**What is expected**
Make an exact copy of the lines, leaving the pictures out.
====== Recorded data ======
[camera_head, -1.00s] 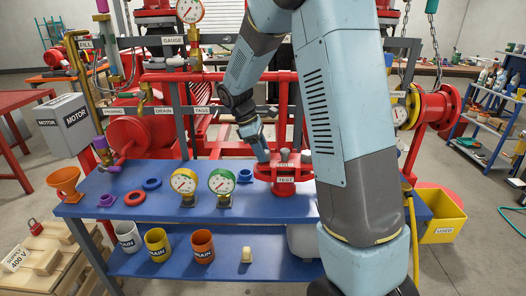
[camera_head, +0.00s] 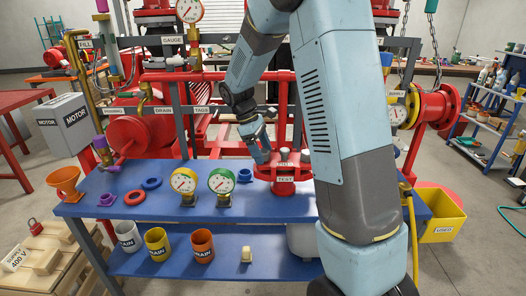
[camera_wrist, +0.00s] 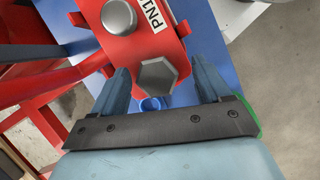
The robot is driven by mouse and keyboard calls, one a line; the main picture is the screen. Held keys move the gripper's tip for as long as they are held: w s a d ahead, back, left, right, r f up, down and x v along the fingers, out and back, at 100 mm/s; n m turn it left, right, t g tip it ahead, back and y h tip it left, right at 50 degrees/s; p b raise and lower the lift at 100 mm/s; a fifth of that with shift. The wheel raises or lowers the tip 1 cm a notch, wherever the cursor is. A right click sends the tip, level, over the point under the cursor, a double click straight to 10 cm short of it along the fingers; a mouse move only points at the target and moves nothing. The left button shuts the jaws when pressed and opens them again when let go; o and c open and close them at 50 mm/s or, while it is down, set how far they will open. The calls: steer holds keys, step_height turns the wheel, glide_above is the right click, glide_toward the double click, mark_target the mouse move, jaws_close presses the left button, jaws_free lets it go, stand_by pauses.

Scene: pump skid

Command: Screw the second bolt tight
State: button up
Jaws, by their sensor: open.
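The red test flange (camera_head: 283,176) stands on the blue bench, with a "TEST" label on its front. In the wrist view the red plate (camera_wrist: 105,40) carries a "PN1…" label. A round grey bolt head (camera_wrist: 118,17) sits on the plate near the top. A hexagonal grey bolt head (camera_wrist: 158,77) is at the plate's near end, between my fingers. My gripper (camera_wrist: 160,84) is open, with one blue-grey finger on each side of the hex head and gaps showing. In the head view my gripper (camera_head: 262,155) is at the flange's left end.
A yellow-rimmed gauge (camera_head: 183,181) and a green-rimmed gauge (camera_head: 221,181) stand left of the flange. A blue ring part (camera_head: 245,175) lies close to its left side. Red pipework stands behind. Mugs are on the lower shelf.

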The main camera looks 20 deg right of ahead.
======
**Response to the exercise**
[camera_head, -1.00s] 
[camera_head, +0.00s] 
[camera_wrist, +0.00s] 
The robot is driven by mouse and keyboard calls, one a line; the main picture is the screen. Held keys move the gripper's tip for as long as they are held: w s a d ahead, back, left, right, r f up, down and x v along the fingers, out and back, at 100 mm/s; n m turn it left, right, t g tip it ahead, back and y h tip it left, right at 50 degrees/s; p b raise and lower the lift at 100 mm/s; a fifth of that with shift. The wheel raises or lowers the tip 1 cm a notch, wherever the cursor is. A right click sends the tip, level, over the point under the cursor, a double click straight to 10 cm short of it along the fingers; a mouse move only points at the target and moves nothing. The left button shuts the jaws when pressed and opens them again when let go; o and c open and close them at 50 mm/s or, while it is down, set how far they will open. The calls: steer holds keys, step_height turns the wheel, glide_above is the right click, glide_toward the double click, mark_target the mouse move, jaws_close presses the left button, jaws_free lets it go, stand_by pauses.

Scene: pump skid

Command: Screw the second bolt tight
State: button up
Jaws, by their sensor: open.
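The red test flange (camera_head: 283,176) stands on the blue bench, with a "TEST" label on its front. In the wrist view the red plate (camera_wrist: 105,40) carries a "PN1…" label. A round grey bolt head (camera_wrist: 118,17) sits on the plate near the top. A hexagonal grey bolt head (camera_wrist: 158,77) is at the plate's near end, between my fingers. My gripper (camera_wrist: 160,84) is open, with one blue-grey finger on each side of the hex head and gaps showing. In the head view my gripper (camera_head: 262,155) is at the flange's left end.
A yellow-rimmed gauge (camera_head: 183,181) and a green-rimmed gauge (camera_head: 221,181) stand left of the flange. A blue ring part (camera_head: 245,175) lies close to its left side. Red pipework stands behind. Mugs are on the lower shelf.

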The main camera looks 20 deg right of ahead.

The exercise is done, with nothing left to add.